Given instruction
From the line that holds "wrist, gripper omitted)" down to the last line of the listing below, reproduce each line exactly and nothing more, omitting pictures.

------ Data ------

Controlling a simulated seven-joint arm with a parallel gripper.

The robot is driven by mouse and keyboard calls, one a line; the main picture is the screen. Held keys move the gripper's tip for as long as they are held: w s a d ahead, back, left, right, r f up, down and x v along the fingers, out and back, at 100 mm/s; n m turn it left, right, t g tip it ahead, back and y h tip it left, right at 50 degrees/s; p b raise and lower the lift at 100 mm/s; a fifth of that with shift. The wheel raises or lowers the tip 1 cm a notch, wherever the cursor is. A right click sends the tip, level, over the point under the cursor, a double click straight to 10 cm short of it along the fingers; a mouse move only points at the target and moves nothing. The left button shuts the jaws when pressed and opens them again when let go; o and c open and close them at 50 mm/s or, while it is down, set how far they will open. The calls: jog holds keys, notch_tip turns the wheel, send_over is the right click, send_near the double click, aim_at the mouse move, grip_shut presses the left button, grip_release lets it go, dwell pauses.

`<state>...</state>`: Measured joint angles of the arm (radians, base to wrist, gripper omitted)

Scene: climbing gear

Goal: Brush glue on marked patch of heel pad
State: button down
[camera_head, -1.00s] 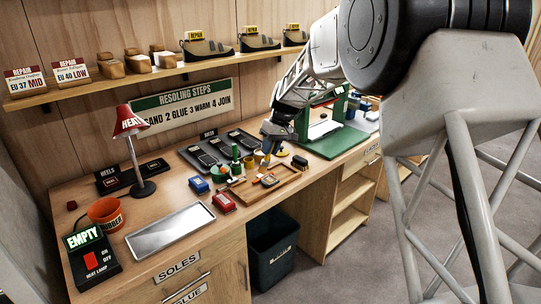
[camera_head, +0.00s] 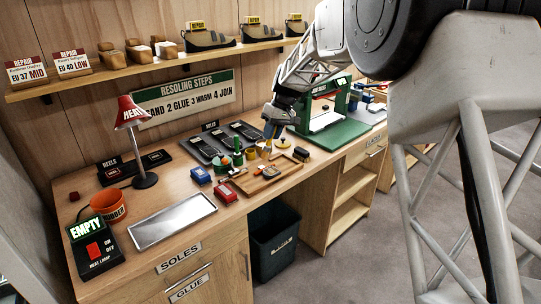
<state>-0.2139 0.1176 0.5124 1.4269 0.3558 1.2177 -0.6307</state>
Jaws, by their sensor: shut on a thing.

------

Expected answer
`<state>...</state>`: Measured joint angles of the arm (radians, base to wrist, gripper omitted)

Scene: climbing gear

Goal: Brush glue on marked patch of heel pad
State: button down
[camera_head, -1.00s] 
[camera_head, +0.00s] 
<state>-0.2139 0.1176 0.5124 1.4269 0.3558 1.2177 -0.6307</state>
Jaws, by their sensor: shut on a thing.

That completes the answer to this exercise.